Note each line where "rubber" appears, and copy it.

EXERCISE MATERIALS:
● ● ●

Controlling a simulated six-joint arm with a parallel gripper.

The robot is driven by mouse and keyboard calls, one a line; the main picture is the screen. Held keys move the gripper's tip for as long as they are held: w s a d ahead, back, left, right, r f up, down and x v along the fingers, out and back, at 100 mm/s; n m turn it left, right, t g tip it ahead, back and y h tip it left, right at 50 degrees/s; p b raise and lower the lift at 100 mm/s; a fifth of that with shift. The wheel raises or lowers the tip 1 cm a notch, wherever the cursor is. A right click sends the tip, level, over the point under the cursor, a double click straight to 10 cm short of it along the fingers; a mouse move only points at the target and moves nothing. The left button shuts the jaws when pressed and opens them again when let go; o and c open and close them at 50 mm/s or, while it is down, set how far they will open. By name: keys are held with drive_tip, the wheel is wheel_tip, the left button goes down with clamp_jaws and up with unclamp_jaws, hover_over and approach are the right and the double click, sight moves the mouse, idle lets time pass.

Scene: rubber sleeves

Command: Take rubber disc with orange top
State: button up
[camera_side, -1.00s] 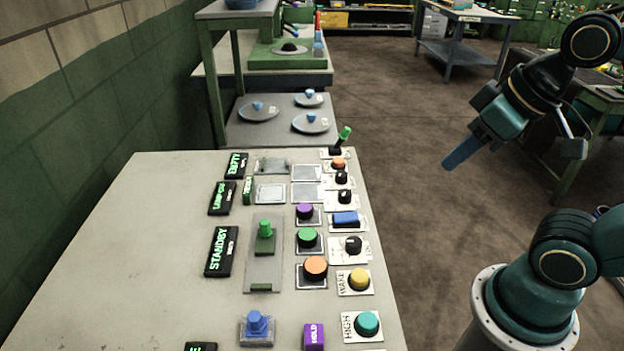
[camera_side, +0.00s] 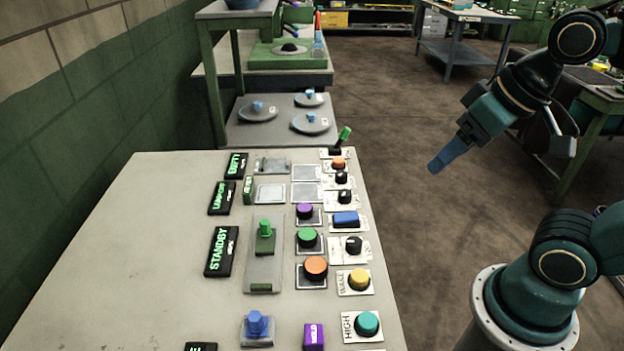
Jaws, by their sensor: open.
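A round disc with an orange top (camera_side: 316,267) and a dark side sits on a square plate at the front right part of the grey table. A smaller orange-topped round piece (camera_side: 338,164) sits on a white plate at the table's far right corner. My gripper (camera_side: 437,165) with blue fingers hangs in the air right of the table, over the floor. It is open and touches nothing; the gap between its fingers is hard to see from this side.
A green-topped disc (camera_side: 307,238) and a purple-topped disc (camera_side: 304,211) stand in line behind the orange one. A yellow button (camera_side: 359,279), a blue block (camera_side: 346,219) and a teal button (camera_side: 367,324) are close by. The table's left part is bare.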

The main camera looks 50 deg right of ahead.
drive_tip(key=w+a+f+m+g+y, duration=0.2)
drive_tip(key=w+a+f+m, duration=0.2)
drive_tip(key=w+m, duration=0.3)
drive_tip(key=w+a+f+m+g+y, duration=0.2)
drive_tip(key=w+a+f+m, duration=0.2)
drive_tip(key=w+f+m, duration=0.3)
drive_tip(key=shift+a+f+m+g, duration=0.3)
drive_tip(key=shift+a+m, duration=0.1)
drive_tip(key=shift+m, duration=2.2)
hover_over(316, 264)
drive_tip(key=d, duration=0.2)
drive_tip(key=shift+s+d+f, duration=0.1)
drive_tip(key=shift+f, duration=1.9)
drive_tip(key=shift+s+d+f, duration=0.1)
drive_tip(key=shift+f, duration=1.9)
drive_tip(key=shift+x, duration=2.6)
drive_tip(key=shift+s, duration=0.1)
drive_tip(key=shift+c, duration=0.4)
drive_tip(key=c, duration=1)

● ● ●

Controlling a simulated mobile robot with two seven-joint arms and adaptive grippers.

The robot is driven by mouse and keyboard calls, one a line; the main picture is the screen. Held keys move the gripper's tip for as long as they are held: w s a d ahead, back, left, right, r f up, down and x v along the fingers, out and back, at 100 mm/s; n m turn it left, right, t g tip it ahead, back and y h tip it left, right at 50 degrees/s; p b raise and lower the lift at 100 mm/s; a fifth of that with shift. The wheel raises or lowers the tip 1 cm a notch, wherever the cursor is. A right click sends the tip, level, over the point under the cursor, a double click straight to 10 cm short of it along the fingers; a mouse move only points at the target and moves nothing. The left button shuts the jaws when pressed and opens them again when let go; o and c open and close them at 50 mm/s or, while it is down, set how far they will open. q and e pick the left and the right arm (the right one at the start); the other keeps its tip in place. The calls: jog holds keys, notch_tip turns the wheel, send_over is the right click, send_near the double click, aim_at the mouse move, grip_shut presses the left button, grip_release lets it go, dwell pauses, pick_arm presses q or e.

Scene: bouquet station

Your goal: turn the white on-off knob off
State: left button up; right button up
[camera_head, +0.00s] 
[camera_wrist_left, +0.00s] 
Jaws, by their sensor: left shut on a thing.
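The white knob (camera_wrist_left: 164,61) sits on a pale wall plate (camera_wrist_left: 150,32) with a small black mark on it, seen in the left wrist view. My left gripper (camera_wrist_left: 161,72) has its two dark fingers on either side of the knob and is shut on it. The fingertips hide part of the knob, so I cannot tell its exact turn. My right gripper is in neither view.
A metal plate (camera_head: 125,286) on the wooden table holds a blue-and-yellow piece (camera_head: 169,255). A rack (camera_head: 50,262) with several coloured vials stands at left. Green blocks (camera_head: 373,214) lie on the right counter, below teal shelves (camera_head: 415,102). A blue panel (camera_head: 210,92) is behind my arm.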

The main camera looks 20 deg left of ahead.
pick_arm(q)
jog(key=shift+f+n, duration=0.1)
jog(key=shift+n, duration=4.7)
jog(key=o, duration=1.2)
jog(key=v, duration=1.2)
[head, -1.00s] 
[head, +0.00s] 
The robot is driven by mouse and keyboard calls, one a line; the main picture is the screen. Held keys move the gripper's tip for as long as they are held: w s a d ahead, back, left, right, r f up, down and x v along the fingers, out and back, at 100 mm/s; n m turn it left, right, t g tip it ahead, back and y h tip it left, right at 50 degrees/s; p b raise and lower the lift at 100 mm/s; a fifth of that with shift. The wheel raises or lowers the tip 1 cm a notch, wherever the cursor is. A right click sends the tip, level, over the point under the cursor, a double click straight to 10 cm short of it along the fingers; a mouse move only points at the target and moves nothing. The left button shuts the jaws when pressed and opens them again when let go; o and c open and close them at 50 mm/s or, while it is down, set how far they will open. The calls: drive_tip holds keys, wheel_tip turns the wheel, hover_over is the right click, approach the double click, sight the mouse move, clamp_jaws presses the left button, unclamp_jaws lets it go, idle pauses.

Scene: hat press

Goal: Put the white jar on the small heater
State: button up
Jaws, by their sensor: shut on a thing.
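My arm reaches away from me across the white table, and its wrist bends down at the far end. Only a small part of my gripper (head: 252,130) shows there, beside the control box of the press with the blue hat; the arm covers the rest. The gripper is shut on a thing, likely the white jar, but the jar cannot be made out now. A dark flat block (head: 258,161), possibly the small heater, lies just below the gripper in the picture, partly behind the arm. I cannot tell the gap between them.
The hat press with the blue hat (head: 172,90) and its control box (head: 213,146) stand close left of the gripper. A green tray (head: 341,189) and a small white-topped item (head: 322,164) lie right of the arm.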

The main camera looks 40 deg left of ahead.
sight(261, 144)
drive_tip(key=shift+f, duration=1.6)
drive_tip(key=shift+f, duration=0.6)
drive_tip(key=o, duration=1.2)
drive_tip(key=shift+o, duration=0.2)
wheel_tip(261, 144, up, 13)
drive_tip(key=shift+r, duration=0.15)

● ● ●

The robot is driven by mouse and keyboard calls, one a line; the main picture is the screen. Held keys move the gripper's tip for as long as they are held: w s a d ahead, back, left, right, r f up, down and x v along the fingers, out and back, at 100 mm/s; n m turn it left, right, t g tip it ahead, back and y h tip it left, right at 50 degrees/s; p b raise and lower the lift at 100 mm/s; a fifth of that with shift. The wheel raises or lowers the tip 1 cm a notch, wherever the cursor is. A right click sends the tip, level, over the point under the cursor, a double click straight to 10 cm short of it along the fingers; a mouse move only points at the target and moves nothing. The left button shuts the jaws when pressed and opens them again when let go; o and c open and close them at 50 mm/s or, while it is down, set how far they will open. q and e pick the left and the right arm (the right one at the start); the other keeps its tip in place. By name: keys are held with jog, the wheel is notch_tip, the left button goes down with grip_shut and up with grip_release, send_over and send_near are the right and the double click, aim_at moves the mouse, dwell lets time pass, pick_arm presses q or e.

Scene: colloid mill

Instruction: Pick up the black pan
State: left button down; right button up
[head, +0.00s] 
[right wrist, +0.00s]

● ● ●

TASK OUTPUT:
Scene: rubber sleeves
Command: Take rubber disc with orange top

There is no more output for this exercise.